Monitoring an MMO
I’ve been working on a free-to-play MMO which has been “officially” live since last April, and things have been going well – a steady growth of players; the game itself has been well-received, and all the important graphs are “up and to the right.” Part of my job involves detecting problems before they become serious and fixing problems when they inevitably do. So, there are two questions. “Is there a problem in the game?” “What is causing the problem?”
When trying to debug something on our development and test clusters, typically you can tail log files. We have a python script that can monitor the communication between various parts of the game and pretty-print it along with color to highlight “this is a problem!” Attaching a debugger to a running process is also not uncommon. However, looking at logs and bus traffic in realtime on a production environment gives you this neat “Matrix-y” experience.
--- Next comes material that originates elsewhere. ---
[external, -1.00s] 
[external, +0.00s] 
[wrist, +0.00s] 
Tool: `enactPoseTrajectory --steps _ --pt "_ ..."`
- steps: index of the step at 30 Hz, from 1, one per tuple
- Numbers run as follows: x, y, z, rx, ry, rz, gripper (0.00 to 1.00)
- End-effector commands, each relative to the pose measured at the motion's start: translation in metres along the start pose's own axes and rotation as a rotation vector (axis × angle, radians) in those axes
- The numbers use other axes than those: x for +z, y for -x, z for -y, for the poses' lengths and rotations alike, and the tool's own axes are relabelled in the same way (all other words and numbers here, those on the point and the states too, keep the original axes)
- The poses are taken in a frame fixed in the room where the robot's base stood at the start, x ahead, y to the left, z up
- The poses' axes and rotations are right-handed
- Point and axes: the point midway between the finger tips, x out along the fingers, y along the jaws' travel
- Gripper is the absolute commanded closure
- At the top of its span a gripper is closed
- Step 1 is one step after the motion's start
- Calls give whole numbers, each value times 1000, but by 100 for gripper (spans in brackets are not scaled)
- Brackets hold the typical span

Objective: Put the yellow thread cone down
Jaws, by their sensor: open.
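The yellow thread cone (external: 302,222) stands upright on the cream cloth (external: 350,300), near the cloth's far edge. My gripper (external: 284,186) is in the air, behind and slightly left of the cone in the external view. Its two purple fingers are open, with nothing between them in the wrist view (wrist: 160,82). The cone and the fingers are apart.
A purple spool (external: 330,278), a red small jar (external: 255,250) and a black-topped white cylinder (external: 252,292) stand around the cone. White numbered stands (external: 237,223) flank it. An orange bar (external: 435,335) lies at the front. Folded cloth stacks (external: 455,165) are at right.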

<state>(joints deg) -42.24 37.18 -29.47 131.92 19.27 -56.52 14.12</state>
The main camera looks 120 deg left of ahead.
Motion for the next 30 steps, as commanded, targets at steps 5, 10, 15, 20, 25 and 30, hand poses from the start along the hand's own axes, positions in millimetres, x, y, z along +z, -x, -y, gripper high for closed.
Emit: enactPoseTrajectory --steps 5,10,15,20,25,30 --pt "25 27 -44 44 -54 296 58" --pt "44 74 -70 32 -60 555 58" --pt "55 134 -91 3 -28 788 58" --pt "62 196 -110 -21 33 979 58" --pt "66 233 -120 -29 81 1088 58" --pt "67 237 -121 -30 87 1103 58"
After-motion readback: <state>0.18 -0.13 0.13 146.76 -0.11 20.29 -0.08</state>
Attaching a debugger to a production process (assuming you could, which you can’t) would get you smacked with a rolled-up newspaper. “Bad Developer! No treat!” So, what can you do?
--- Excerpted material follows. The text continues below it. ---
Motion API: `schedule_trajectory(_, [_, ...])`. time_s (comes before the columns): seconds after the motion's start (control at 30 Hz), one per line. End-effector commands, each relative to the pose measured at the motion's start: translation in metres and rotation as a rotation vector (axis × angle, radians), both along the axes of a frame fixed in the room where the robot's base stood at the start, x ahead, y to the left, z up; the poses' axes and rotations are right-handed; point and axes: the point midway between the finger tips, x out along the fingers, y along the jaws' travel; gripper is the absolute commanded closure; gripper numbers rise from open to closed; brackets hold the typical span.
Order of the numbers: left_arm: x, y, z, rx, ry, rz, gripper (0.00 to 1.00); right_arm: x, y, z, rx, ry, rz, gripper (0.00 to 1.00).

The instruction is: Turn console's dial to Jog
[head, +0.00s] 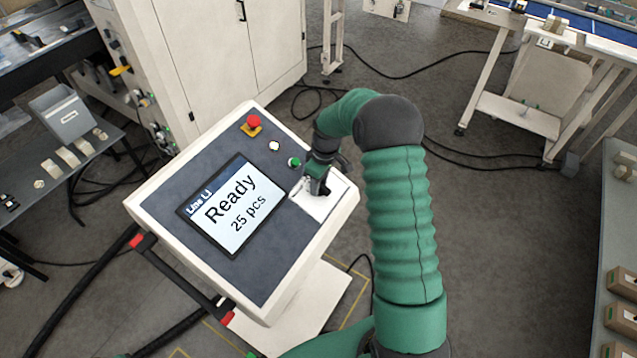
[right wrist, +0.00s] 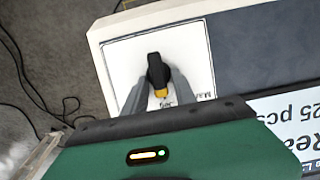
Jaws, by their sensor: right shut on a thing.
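The console (head: 165,215) stands ahead with its sloped panel facing up and a screen (head: 232,208) reading "Ready" and "25 pcs". Its dial is a black knob (right wrist: 156,68) with a yellow mark, on a white plate (right wrist: 120,58) at the panel's right end. My right gripper (head: 318,188) is over that plate and hides the dial in the head view. In the right wrist view the two grey fingers of this gripper (right wrist: 157,88) are closed on the knob's sides. The yellow mark faces the gripper body, near lettering that is partly hidden; "Man" shows beside it. My left gripper is out of view.
A red button (head: 253,121), a white button (head: 274,146) and a green button (head: 294,161) sit along the panel's far edge. A white cabinet (head: 220,50) stands behind the console. Black cables (head: 440,150) cross the floor at the right.

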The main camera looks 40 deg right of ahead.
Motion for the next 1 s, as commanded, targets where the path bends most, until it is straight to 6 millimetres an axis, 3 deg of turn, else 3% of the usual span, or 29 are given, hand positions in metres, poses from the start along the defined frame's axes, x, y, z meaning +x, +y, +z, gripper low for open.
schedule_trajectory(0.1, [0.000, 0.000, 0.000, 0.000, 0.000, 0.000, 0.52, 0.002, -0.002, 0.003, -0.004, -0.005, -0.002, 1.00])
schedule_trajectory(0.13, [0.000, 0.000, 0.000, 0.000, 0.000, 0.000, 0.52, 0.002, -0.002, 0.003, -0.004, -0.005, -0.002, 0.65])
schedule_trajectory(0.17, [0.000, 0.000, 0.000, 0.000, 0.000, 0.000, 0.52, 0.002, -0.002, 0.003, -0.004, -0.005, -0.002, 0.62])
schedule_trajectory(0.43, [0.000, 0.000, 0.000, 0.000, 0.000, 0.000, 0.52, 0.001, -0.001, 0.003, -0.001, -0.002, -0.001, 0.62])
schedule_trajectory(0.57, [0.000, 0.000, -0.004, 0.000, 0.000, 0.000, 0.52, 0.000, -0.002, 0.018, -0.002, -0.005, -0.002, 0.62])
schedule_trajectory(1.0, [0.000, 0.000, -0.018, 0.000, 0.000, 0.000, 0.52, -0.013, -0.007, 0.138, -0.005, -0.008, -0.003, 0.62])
When you’ve got clusters full of machines, using Nagios to monitor things is an obvious solution. Beyond making sure the power is on and other sysadmin things, we’ve written other checks to see if the login process is working, the parts are working together, and automating typical in-game functions. For example, if nagios can’t successfully log into the game do basic game activity, then alerts happen.
Metrics for EVERYTHING
Anything that happens in game has metrics reporting tied to it, generating piles of data constantly. We use Cacti to visualize game activity. An example metric is concurrent users, or CCU. We graph how many people are in the game over time, which when things are healthy should be a nice smooth curve climbing to peak game hours, then descending nicely through the night.
We can tell by sight if the game looks healthy or not – if the CCU graph is jaggy, has a sudden drop or spike, or drops to zero then we know that something is wrong. Typically nagios alerts accompany the graphs, giving more data points on where to look. But this has also pointed out areas where a nagios check was missing or wasn’t working as intended.
When a player gets an error in game, the error dialog box gives them the opportunity to submit the error details back to us. If we see a spike in user-reported errors through this or other customer service means, we know we have something of interest to look for.
The game server components make use of log4j and similar logging frameworks. Anything that you’d want to watch happening in game needs to be aggressively logged. All components are configured so that operations can change the log level on the fly. That’s still quite a bit of data across many machines though, so all that information is run through Splunk to be indexed and searchable. This gives us a great tool for searching through log data, examining trends, or watching selected activity in real time. Unfortunately it is very expensive so we are selective about the data that passes through it.